Brutal Off-road Competition Makes Ford Trucks Better



“Ford trucks won the CORR manufacturer’s championships in all three of the classes in which Ford competes,” says Cliff Irey, Truck Motorsports Team Lead for Ford. “The Ranger won in Pro Lite, while the F-150 won in Pro 2 for full-size, two-wheel-drive trucks and Pro 4 for full-size, four-wheel-drive trucks. What’s more, we won them all without winning the driver’s championships, which demonstrates the strong team effort that Ford put forth in CORR this year.”


The CORR series is comprised of sixteen races held on clay-surfaced, closed tracks with jumps, chicanes, and other off-road-inspired hazards that test the skills of the drivers—and the durability of the trucks. This year over the Labor Day weekend in Crandon, Wisc., Scott Douglas drove his AMSOIL “Super Team” Rancho Suspension Kumho Tire Ford F-150 to third place in the Saturday Pro 2 race and took second place in Sunday’s Pro 2 event. He then went on to take race wins in the Pro 4 events on Saturday and Sunday. To top off the weekend, Douglas took the checkered flag in the BorgWarner Shootout. “Five podium finishes by one driver made for one very memorable weekend,” says Irey.


The BITD series consists of three major divisions: stock, slightly modified, and open classes. Ford competes within ten different classes in these divisions; up to 300 trucks can compete in any given race. The highlight of the five-race season is the TSCO Vegas to Reno race. Dubbed the longest, single-day, off-road race in the United States, the course covers 584 miles of desert terrain. Of the 119 trucks that started the event this year, only 67 finished; of the 25 vehicles entered in stock, production-based classes, 20 were Ford trucks. Sixty-one percent of the Ford trucks entered finished the event, compared with 20.7 percent of non-Ford entrants.

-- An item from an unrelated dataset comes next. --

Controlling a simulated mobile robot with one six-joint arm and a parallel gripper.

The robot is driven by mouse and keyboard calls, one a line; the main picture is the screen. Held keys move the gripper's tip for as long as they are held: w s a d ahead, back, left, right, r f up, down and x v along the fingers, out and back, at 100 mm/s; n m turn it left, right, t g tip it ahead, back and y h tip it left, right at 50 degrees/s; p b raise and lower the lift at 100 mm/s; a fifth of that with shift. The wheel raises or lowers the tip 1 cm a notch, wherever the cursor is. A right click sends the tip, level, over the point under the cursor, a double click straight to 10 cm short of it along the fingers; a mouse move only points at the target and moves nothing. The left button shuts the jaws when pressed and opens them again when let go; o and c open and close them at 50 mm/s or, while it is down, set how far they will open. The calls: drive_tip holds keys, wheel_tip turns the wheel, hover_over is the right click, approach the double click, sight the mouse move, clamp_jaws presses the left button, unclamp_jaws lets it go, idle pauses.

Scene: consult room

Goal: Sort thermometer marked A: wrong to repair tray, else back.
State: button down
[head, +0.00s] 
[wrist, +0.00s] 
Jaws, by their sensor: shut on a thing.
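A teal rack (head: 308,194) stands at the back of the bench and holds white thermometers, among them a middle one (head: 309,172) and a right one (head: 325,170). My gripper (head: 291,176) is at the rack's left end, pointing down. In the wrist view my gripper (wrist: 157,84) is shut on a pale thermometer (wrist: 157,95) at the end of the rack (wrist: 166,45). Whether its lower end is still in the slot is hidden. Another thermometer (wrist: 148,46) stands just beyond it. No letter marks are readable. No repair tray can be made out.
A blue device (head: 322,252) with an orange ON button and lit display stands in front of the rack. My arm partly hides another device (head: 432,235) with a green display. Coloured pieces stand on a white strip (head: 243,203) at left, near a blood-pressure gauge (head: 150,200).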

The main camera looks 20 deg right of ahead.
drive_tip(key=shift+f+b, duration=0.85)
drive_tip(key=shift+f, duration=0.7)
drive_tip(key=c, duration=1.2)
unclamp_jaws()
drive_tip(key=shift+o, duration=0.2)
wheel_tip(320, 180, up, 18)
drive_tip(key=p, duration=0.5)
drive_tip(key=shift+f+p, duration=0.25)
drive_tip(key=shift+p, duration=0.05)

Mike Ruane and his son, Jason, piloted Team Orbit’s class 7200 Ford Ranger to another first-place finish in the race—the team’s fourth consecutive Vegas to Reno win.


“The long-distance, off-road desert racing teams are great believers in the Ford product,” states Irey. “When you consider that roughly 50 percent of trucks in these races never complete them, the truck that a team chooses is critical to their success. You can’t win if you can’t cross the finish line.”

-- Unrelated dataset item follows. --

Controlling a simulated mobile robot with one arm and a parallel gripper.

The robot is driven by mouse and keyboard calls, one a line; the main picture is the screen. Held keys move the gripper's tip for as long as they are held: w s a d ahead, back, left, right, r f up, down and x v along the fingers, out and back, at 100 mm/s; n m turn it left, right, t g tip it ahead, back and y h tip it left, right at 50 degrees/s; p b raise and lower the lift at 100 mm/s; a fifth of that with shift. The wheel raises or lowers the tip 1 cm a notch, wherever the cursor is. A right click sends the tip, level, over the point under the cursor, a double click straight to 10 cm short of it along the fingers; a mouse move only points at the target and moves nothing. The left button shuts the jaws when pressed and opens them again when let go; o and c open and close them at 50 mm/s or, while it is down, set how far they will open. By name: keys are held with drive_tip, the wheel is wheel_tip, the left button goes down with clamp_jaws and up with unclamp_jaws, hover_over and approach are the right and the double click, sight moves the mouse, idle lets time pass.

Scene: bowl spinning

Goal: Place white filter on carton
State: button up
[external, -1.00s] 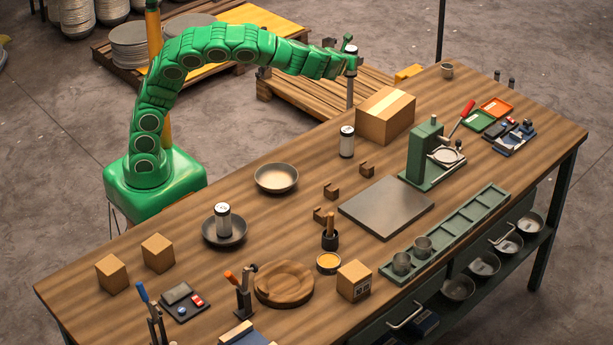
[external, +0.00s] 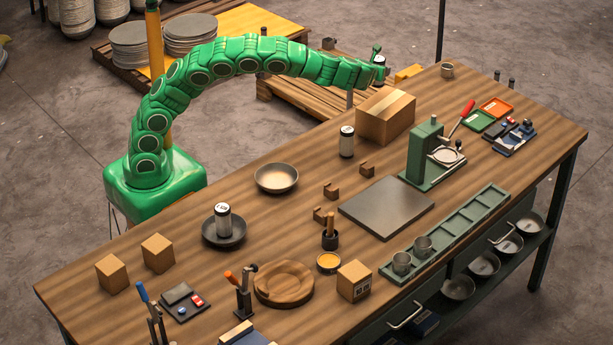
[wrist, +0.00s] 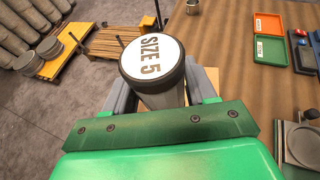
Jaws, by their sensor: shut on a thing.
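My gripper (external: 379,70) is shut on a white filter (external: 380,61), upright in the jaws. In the wrist view the filter (wrist: 152,58) shows its round white top with "SIZE 5" and a dark rim, between the grey fingers of my gripper (wrist: 162,92). The brown carton (external: 378,123) stands closed on the table's back edge, with a pale tape strip on top. The held filter is above the carton's far side, with a gap under it in the external view. In the wrist view the filter and gripper hide most of what lies below.
Another white canister (external: 347,142) stands on the table just left of the carton. One more (external: 223,219) stands in a dark bowl (external: 240,236). A green press (external: 424,152) is right of the carton. A small cup (external: 447,70) is at the far corner.

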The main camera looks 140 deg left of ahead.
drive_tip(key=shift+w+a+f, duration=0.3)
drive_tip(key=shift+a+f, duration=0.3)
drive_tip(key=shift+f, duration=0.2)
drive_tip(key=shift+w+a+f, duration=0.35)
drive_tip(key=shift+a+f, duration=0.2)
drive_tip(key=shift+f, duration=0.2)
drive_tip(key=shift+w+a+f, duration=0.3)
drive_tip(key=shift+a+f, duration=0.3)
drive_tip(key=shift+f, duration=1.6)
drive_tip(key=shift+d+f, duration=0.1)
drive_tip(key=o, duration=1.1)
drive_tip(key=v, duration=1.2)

While racing is certainly action-packed and exciting, it serves a very real purpose that directly benefits Ford customers. “We learn a tremendous amount about how to design and manufacture trucks that are tough and durable in our long-distance, off-road desert racing efforts,” relates Irey. “What we learn in off-road racing goes directly back to Ford engineers to help in our powertrain and chassis improvements. The extreme environments of off-road racing ultimately make for better Ford trucks.”